* START RECORDS SHOWN *
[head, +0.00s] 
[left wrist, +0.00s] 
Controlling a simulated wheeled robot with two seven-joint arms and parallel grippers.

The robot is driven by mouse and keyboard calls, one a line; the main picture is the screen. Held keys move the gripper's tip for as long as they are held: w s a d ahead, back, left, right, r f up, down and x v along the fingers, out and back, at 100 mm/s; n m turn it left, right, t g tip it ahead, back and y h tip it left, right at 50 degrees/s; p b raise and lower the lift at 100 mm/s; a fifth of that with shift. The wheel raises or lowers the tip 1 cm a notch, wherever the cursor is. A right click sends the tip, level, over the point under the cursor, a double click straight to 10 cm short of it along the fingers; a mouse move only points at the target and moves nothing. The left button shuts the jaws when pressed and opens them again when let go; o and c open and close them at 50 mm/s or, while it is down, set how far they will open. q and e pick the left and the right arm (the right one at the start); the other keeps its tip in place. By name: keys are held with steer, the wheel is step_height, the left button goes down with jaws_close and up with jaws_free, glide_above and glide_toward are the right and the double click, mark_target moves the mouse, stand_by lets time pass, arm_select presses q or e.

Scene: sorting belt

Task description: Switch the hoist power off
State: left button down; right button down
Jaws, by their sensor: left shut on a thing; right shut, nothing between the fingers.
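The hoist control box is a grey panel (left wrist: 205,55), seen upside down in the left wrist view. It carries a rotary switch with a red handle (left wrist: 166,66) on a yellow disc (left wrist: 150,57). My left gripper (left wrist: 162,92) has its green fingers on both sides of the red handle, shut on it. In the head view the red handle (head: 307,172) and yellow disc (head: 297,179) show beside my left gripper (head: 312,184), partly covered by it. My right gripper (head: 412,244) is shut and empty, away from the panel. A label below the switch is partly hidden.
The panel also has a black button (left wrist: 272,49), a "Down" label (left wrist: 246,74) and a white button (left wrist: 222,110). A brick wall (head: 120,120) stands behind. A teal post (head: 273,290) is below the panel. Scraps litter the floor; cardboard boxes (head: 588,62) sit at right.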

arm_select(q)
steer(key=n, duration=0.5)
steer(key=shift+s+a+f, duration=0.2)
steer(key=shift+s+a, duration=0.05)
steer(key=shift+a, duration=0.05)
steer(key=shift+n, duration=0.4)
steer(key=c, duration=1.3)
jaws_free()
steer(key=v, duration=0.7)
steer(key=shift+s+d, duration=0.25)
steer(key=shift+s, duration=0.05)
* END RECORDS SHOWN *
* START RECORDS SHOWN *
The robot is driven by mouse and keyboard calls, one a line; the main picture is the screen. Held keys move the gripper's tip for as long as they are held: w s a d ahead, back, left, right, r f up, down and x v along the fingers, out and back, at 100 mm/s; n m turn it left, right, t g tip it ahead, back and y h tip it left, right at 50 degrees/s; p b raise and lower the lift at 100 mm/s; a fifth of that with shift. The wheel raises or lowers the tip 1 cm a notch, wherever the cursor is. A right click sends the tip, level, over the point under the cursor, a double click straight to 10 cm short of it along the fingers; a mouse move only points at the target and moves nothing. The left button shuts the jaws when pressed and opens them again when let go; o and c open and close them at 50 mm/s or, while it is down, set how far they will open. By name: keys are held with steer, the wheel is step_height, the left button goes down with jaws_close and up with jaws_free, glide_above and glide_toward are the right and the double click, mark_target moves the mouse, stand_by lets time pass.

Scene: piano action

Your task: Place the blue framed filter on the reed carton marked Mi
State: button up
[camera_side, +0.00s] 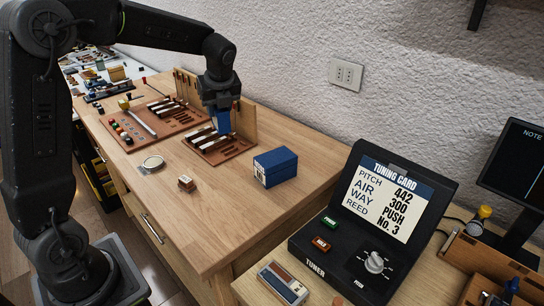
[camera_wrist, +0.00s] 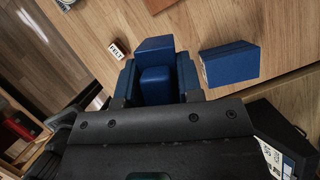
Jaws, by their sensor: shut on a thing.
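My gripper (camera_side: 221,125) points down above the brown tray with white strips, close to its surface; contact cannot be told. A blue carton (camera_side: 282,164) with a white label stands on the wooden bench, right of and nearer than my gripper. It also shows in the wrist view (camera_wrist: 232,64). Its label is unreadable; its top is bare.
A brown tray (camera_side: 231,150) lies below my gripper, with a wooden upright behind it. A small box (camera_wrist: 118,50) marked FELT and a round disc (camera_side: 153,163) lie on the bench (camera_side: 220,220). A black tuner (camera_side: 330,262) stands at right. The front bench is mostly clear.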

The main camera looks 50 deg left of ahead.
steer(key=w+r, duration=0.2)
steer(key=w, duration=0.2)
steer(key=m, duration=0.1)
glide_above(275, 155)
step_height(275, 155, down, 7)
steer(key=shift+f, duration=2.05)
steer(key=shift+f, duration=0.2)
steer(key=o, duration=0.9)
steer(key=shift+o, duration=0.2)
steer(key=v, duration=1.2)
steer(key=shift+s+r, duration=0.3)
* END RECORDS SHOWN *
Give the count of lines in the records that contain "State", and no other text.

2